■ Problem:
Pictures stay out of this copy, which runs from the first line of the material through the line containing "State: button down".

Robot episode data
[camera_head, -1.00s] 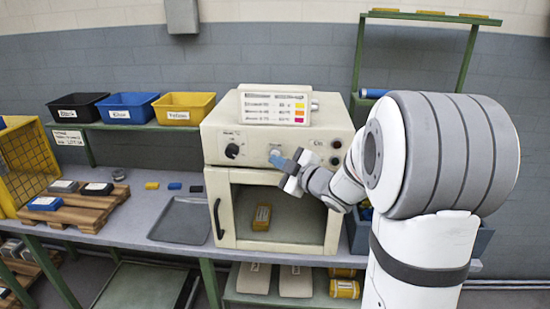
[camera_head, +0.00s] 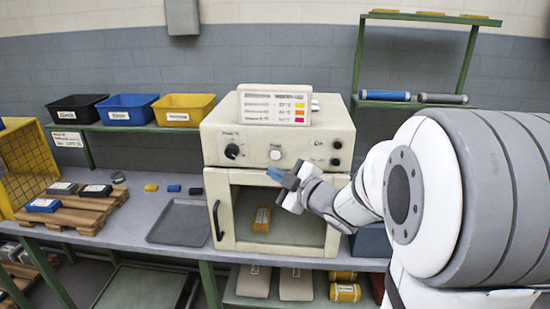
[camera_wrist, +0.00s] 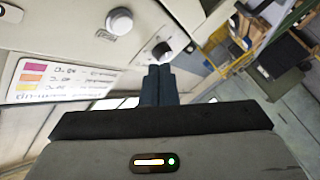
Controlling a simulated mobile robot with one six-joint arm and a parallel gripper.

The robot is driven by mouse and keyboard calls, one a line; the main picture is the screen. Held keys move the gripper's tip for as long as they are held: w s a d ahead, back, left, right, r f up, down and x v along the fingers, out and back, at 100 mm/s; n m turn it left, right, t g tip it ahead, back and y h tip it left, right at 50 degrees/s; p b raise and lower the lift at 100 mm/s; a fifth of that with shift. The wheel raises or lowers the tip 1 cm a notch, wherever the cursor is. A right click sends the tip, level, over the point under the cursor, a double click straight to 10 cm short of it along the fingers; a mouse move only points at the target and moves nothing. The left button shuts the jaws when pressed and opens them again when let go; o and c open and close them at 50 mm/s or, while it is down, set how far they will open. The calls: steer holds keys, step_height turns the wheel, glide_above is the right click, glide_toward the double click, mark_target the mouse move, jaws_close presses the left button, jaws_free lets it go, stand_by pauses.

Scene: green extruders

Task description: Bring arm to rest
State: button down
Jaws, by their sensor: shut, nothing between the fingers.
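My gripper (camera_head: 275,174) is in front of the cream oven (camera_head: 215,140), just below its control panel, with its blue fingertips together and nothing between them. In the wrist view the two dark fingers (camera_wrist: 159,84) lie side by side, pointing at the oven panel. A white round button (camera_wrist: 120,21) and a black knob (camera_wrist: 162,50) show beyond them. The fingers appear apart from the panel. My arm reaches in from the right of the head view. Inside the oven a yellow block (camera_head: 262,218) is seen through the front.
A grey tray (camera_head: 178,222) lies on the bench left of the oven. A wooden pallet (camera_head: 90,215) with several blocks stands further left. Black, blue and yellow bins (camera_head: 184,110) sit on a shelf behind. A green rack (camera_head: 360,60) holds rolls at right.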

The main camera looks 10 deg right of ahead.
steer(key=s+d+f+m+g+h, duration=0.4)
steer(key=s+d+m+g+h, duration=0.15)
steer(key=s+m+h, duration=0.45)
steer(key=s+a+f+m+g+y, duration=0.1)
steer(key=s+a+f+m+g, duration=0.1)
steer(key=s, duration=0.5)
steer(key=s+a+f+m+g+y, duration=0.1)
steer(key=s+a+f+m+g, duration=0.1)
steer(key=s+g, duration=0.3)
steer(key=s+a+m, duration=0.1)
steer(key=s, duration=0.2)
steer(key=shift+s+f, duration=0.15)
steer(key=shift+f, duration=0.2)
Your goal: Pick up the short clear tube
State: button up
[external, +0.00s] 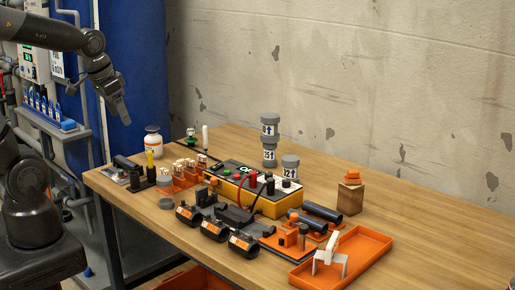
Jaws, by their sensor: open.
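My gripper (121,114) hangs at the upper left, in front of the blue tank and above the table's far left end. It is open, with nothing visible in it. It is well apart from everything on the wooden table (420,225).
A yellow-black box (235,182) with cables stands mid-table. Grey labelled cylinders (269,142) stand behind it. Black pipe pieces (214,230) lie in front. An orange tray (368,246) holds a white bracket (329,256). The back right table is mostly clear.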

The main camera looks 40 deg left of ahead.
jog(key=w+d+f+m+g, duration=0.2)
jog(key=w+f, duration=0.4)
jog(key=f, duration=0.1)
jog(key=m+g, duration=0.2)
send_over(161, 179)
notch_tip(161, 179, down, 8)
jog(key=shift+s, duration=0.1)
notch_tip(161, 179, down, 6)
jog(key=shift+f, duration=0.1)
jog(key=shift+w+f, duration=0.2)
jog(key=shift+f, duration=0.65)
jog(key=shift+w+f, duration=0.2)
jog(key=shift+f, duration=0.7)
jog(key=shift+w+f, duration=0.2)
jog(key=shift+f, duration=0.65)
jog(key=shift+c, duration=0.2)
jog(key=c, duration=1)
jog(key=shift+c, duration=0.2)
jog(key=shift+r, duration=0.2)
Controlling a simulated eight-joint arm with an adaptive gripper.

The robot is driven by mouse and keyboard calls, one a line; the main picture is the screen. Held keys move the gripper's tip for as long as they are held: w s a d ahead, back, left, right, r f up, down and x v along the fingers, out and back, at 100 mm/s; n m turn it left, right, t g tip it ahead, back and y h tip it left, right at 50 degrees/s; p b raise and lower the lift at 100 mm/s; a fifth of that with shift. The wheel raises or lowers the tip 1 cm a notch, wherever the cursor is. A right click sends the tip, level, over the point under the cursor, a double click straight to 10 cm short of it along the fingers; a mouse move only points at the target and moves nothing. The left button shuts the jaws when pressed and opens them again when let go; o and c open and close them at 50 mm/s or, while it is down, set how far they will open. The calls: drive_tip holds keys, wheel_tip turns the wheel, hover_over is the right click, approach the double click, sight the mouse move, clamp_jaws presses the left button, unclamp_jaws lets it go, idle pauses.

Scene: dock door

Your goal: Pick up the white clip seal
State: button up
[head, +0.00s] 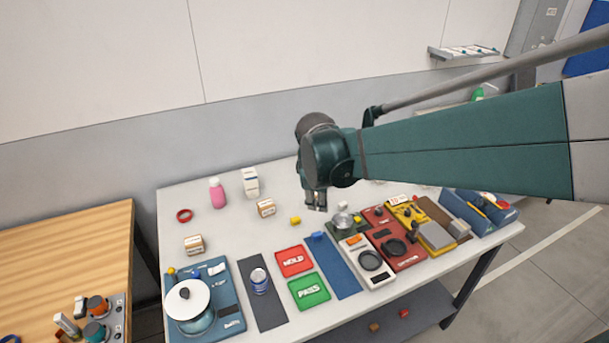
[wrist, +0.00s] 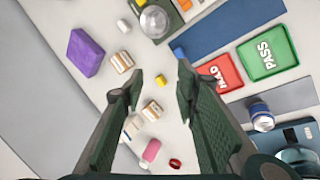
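A small white piece that looks like the white clip seal (head: 343,206) lies on the grey table, just right of my gripper (head: 316,207) in the head view. In the wrist view this white piece (wrist: 123,26) lies near the top, beyond the fingertips and left of a round metal dish (wrist: 155,20). My gripper (wrist: 161,72) is open and empty, pointing down above the table. A yellow block (wrist: 160,81) shows between the fingertips in the wrist view, lower down on the table. The white piece is small and its exact shape is unclear.
A blue block (head: 317,237) lies near the red HOLD tray (head: 294,262) and green PASS tray (head: 309,291). A purple box (wrist: 85,52) and small cartons (wrist: 121,62) stand nearby. Instruments crowd the right side, including a red unit (head: 401,257). A pink bottle (head: 217,193) stands at left.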

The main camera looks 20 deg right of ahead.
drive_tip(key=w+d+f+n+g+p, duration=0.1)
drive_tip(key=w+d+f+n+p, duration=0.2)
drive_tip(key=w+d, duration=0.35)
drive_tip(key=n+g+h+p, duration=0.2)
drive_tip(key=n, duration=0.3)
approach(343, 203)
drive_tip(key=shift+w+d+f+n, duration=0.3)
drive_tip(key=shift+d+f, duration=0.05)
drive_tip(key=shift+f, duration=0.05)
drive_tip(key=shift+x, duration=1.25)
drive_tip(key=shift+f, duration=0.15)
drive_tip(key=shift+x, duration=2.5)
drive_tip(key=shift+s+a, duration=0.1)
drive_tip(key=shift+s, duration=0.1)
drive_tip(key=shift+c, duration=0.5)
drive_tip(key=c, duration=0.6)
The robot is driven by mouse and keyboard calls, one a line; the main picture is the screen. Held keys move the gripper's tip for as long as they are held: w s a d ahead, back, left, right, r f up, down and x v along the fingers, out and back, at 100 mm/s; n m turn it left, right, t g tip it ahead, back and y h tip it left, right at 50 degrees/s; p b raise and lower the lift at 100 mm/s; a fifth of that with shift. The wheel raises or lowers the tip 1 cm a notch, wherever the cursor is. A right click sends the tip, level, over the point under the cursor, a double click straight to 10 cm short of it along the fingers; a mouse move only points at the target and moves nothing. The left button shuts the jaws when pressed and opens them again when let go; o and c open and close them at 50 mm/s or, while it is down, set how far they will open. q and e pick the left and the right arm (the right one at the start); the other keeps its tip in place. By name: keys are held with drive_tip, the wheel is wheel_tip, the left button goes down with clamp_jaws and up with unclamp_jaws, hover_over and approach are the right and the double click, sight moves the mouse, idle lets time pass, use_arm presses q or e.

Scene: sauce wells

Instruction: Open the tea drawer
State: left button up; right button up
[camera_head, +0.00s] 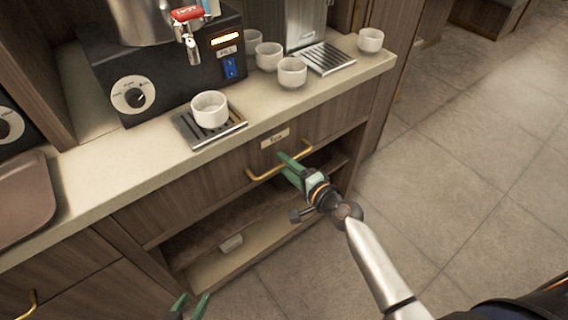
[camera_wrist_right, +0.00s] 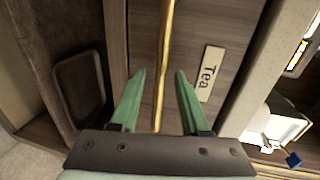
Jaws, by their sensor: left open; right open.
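The tea drawer (camera_head: 228,168) is a wooden front below the counter, with a small "Tea" label (camera_head: 275,138) and a brass bar handle (camera_head: 262,177). It looks shut. My right gripper (camera_head: 284,165) is at the handle, with its green fingers open. In the right wrist view the handle (camera_wrist_right: 164,60) runs between the two spread fingers (camera_wrist_right: 158,75), which do not close on it. The label (camera_wrist_right: 209,74) shows to the right of the fingers there. My left gripper (camera_head: 190,307) is open and low at the bottom edge of the head view, away from the drawer.
On the counter (camera_head: 165,148) stand a dispenser (camera_head: 165,75), a white cup (camera_head: 209,109) on a drip tray and several more cups. An open shelf (camera_head: 215,272) lies below the drawer. A brown tray (camera_head: 28,195) is at left. The floor (camera_head: 450,180) at right is clear.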

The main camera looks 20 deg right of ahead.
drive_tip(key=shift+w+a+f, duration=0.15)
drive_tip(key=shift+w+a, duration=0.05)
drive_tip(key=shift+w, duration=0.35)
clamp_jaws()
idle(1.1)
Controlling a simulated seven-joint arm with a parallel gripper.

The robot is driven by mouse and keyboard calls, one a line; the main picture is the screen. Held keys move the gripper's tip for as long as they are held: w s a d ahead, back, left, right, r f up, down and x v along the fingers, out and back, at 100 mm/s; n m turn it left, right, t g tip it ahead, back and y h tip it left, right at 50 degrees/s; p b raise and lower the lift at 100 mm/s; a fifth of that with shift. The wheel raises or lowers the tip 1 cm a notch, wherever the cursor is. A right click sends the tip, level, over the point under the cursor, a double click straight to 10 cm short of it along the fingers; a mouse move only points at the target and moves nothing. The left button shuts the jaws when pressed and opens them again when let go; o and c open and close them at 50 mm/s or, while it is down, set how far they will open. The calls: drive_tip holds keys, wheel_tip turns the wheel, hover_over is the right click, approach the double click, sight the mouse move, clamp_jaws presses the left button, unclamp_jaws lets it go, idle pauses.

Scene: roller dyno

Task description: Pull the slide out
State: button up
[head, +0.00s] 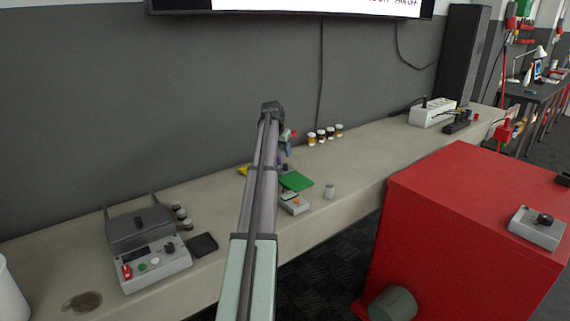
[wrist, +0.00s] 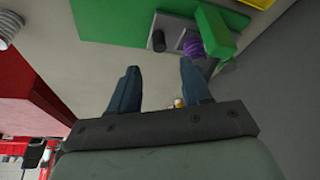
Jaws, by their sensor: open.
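My gripper (wrist: 160,78) is open and empty, its two dark blue fingers apart in the wrist view. In the head view it is small and partly hidden at the end of my arm. Beyond the fingers is a small grey fixture (wrist: 172,30) with a dark round knob (wrist: 158,41), a purple coil (wrist: 194,47) and a green block (wrist: 215,32). The green block lies just past the right finger in the picture; contact is not visible. A flat green plate (head: 297,181) lies on the bench beside my arm. I cannot tell which part is the slide.
A grey box with an orange button (head: 295,205) and a small metal cylinder (head: 329,191) stand near the bench's front edge. Several small jars (head: 325,133) stand behind. A large red cabinet (head: 450,225) is on the right, a control unit (head: 150,255) on the left.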

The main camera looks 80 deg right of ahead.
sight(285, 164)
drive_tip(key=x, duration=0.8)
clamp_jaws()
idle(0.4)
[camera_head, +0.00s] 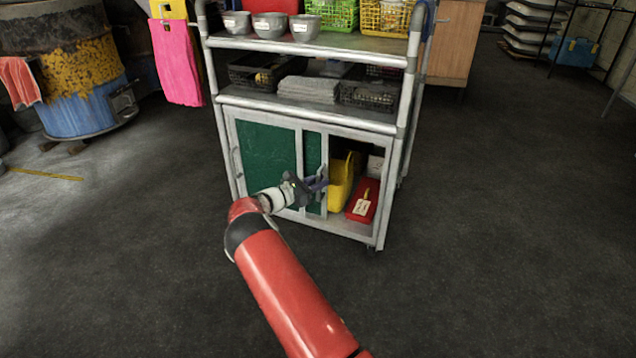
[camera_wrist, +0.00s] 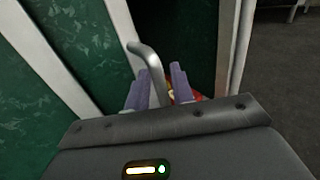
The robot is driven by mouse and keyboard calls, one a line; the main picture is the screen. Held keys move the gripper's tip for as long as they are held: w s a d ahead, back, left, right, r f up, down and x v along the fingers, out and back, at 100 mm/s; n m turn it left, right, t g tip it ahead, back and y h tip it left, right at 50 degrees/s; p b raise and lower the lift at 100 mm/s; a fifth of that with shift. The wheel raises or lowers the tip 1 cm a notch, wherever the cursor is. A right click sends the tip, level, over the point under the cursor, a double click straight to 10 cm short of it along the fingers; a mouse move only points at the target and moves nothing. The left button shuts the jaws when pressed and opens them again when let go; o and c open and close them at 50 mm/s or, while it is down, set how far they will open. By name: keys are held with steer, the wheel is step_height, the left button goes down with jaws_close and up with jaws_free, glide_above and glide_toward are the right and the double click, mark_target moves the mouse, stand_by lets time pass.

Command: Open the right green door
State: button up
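The right green door (camera_head: 313,160) is slid left along the front of the metal cart, overlapping the left green door (camera_head: 268,152). The right part of the cabinet stands open. My gripper (camera_head: 321,184) is at the right door's edge, by its handle. In the wrist view, the curved grey handle (camera_wrist: 145,58) runs down between the purple fingers of my gripper (camera_wrist: 163,75), close to the left finger. A narrow gap shows beside the right finger, so the fingers look partly open. The handle's lower end is hidden.
A yellow bin (camera_head: 341,182) and a red box (camera_head: 362,202) sit inside the open compartment. The cart's shelves (camera_head: 310,118) above hold bowls, baskets and folded cloth. A barrel oven (camera_head: 75,75) stands at the left. The floor around the cart is clear.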

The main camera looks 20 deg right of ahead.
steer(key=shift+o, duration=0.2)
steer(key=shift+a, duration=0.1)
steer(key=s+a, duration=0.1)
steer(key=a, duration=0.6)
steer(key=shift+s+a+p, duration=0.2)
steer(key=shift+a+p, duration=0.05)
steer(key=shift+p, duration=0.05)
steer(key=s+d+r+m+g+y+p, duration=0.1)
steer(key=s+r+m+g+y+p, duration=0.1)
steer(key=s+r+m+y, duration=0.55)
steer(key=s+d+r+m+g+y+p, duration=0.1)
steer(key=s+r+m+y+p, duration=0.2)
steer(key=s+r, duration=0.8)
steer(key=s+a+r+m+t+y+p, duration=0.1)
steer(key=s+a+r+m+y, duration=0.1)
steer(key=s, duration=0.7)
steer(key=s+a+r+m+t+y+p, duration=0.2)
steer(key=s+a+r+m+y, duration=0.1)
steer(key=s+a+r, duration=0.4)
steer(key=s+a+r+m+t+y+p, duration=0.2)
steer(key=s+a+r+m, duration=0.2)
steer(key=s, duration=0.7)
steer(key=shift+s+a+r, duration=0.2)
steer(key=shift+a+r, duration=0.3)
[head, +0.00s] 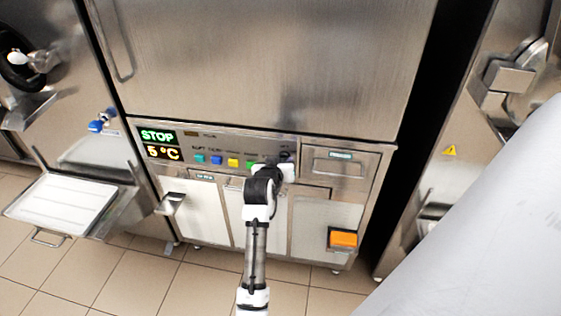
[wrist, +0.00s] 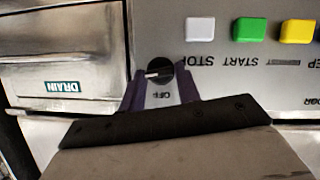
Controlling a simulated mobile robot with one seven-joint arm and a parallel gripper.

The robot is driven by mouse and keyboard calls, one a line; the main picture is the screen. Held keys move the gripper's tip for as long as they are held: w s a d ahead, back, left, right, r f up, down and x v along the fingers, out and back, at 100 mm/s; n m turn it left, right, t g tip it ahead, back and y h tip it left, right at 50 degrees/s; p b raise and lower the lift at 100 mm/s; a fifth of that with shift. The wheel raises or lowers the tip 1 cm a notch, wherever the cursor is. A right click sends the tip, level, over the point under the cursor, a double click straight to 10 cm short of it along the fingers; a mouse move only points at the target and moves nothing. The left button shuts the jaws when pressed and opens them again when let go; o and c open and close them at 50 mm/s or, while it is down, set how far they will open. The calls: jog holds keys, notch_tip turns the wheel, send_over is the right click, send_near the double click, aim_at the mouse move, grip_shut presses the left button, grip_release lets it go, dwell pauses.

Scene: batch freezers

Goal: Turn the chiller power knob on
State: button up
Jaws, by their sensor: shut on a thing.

■ Written solution:
[camera_head, -1.00s] 
[camera_head, +0.00s] 
[camera_wrist, +0.00s] 
Controlling a simulated mobile robot with one six-joint arm and a parallel gripper.

The robot is driven by mouse and keyboard calls, one a line; the main picture is the screen. Held keys move the gripper's tip for as long as they are held: w s a d ahead, back, left, right, r f up, down and x v along the fingers, out and back, at 100 mm/s; n m turn it left, right, t g tip it ahead, back and y h tip it left, right at 50 degrees/s; p b raise and lower the lift at 100 mm/s; a fifth of that with shift. The wheel raises or lowers the tip 1 cm a notch, wherever the cursor is. A right click sends the tip, level, over the point under the cursor, a double click straight to 10 cm short of it along the fingers; a mouse move only points at the target and moves nothing. The left button shuts the jaws when pressed and opens them again when let go; o and c open and close them at 50 mm/s or, while it is down, set how far they will open. The calls: steer holds keys, step_height turns the wheel, glide_above is the right click, glide_toward the double click, mark_target the mouse move, jaws_close presses the left button, jaws_free lets it go, stand_by pauses.

Scene: green extruders

Task description: Bring arm to rest
State: button down

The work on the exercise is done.